Drone deliveries set to start in Dubai

While Amazon continues to look at the idea of using drones to deliver items to customers, the United Arab Emirates (UAE) government is moving ahead with plans to use the flying machines to deliver official documents like driver’s licenses and ID cards to citizens of its seven emirates.

Following test flights in Dubai over the next six months, the service is expected to be rolled out across the UAE by February next year, Reuters reported Monday. The trial period is designed to see how the drones deal with the oppressive heat, which in the summer months exceeds 40c, as well as the sandstorms which sometimes blow in.

It’s not entirely clear how the drone will make deliveries to tenants of Dubai’s large number of high-rise apartment blocks, though it is of course possible security personnel at the foot of such buildings could take delivery of items and passuae drone them on afterward.

Project designer Abdulrahman Alserkal said the drones will incorporate fingerprint and eye-recognition security systems to help ensure deliveries arrive safely and intact.

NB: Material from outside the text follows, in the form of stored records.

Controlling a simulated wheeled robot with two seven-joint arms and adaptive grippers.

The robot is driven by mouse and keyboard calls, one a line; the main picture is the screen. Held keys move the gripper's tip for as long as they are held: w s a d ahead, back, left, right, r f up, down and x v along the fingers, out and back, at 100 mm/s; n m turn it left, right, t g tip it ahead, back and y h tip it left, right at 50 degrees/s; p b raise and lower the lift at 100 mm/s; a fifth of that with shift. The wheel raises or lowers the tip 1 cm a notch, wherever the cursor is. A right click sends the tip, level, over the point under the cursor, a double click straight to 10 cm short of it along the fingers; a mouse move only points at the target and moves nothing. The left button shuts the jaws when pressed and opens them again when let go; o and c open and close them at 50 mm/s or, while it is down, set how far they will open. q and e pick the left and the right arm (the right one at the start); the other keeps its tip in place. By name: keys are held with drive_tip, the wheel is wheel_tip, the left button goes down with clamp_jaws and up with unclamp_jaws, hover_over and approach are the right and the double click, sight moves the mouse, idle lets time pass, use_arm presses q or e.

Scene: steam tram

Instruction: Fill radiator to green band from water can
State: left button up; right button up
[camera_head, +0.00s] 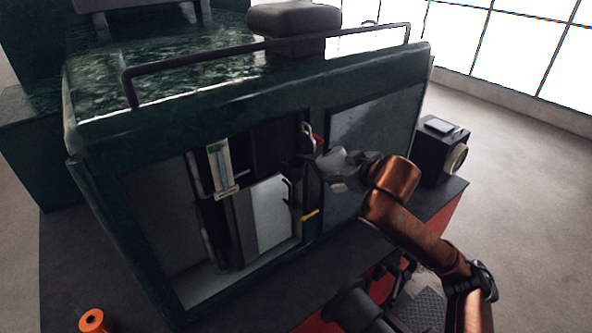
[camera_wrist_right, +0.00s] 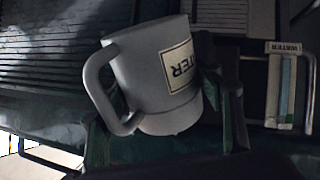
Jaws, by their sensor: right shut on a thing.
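The grey water can (camera_wrist_right: 150,75) fills the middle of the right wrist view, with its loop handle to the left and a tilted label showing "TER". It is close to that camera and tilted; its inside is hidden. My right gripper (camera_head: 325,163) reaches from the right to the pillar beside the tram's open bay and is shut on the can; their exact contact is unclear. The water gauge (camera_head: 221,168), a pale plate with a bluish strip, stands in the bay left of the gripper. It also shows in the right wrist view (camera_wrist_right: 284,88).
The dark green tram body (camera_head: 180,115) has a rail (camera_head: 230,53) along its top edge. A grey panel (camera_head: 262,215) and a yellow lever (camera_head: 310,215) are in the bay below the gripper. A black lamp box (camera_head: 440,150) stands to the right. An orange spool-like thing (camera_head: 92,320) is at lower left.

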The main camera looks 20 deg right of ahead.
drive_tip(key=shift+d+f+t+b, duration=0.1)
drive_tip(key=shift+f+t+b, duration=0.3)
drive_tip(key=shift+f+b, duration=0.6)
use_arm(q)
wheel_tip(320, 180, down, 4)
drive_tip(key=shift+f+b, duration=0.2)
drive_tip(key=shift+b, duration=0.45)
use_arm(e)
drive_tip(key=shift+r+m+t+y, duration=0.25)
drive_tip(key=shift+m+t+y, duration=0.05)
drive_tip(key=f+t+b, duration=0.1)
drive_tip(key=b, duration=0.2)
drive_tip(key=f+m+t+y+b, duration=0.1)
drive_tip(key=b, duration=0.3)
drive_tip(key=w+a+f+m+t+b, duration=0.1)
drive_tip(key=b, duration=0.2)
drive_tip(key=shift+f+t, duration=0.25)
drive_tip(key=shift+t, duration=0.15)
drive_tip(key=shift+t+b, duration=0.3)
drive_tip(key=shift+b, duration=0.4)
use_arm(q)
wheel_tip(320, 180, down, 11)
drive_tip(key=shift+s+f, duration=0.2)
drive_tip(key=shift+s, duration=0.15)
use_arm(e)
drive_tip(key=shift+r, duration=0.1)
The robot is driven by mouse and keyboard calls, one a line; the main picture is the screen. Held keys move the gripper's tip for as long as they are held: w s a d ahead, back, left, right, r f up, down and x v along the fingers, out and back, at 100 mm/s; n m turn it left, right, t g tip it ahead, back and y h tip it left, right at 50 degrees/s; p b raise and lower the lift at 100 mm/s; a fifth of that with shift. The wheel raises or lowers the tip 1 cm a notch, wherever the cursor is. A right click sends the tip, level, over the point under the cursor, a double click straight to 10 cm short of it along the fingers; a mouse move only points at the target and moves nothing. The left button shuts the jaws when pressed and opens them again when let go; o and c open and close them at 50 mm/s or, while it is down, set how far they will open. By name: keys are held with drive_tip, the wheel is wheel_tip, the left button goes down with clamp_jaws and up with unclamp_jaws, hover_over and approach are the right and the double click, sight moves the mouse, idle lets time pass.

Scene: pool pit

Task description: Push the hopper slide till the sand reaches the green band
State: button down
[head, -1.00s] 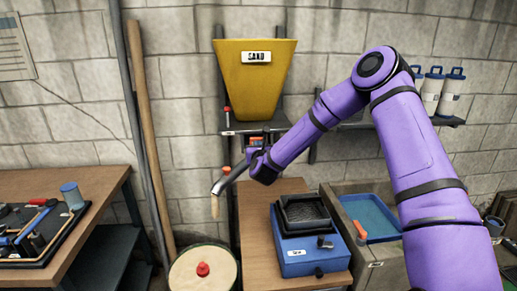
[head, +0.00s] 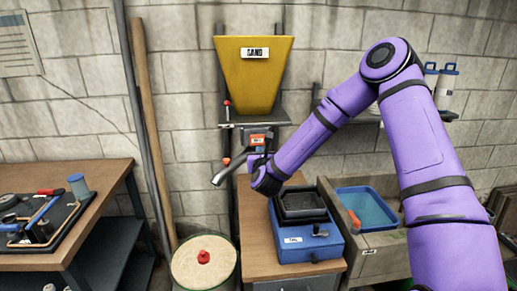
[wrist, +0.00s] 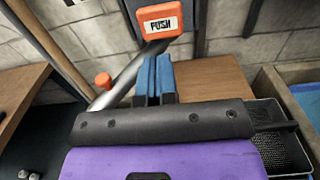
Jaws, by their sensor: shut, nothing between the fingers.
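A yellow hopper (head: 254,80) labelled SAND hangs on the wall above a shelf. An orange block marked PUSH (wrist: 163,20), presumably the slide's end, also shows below the hopper in the head view (head: 257,137). My gripper (wrist: 155,62) is shut and empty, its blue fingertips just below the block in the wrist view; I cannot tell whether they touch it. In the head view it is mostly hidden by my wrist. A grey spout (head: 222,177) slants down left, with no sand stream visible.
A round drum (head: 204,265) with a sandy top and red knob stands below the spout. A blue machine (head: 305,240) sits on the wooden bench. A blue tray (head: 365,208) is at right. A cluttered table (head: 75,210) stands at left.

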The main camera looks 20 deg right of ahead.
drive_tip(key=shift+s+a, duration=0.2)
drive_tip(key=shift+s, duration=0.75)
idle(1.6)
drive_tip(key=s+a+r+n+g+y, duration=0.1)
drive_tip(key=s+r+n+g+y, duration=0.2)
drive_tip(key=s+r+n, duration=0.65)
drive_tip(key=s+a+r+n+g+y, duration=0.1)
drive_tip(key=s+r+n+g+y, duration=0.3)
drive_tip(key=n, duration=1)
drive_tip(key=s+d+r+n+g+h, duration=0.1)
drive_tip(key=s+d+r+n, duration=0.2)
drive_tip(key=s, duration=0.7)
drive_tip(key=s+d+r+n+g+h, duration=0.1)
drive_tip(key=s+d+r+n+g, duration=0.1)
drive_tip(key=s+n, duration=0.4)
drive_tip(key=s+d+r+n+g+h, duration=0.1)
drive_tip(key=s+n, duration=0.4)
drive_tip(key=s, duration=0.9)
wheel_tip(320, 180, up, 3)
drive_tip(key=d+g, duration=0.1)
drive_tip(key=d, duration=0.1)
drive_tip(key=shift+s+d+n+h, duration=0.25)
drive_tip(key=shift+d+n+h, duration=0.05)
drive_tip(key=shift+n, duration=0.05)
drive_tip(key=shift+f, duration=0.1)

The battery-powered unmanned aircraft system has four rotors and is about half a meter across, with a bay located at the top of the quadcopter to hold the important cargo.

Commenting on the proposed service, the UAE’s minister of cabinet affairs, Mohammed al-Gergawi, described it as “the first project of its kind in the world.”

While many may see it as a publicity stunt from a nation which already boasts the world’s tallest building and biggest shopping mall, the drone-based system may be one way to efficiently deliver important documents direct to citizens in a nation where mail deliveries are made mainly to PO boxes, not to individual addresses.

Dash for drones

In the last couple of years, a slew of companies have been taking a close look at the possibility of using drones to deliver goods to customers.

Domino’s Pizza last year tested a service to enable the speedy delivery of its bread-and-cheese snack, while a company in Australia has also trialled a textbook delivery service for college students.

And e-commerce giant Amazon hit the headlines recently when it said it was hoping to use the flying machines to deliver packages to customers in the US living within 10 miles of its fulfillment centers.

Whether such drone-based services take off is for the most part in the hands of each countries’ aviation authorities, though the machine’s durability, reliability, and cost effectiveness will also be a key factor in their implementation.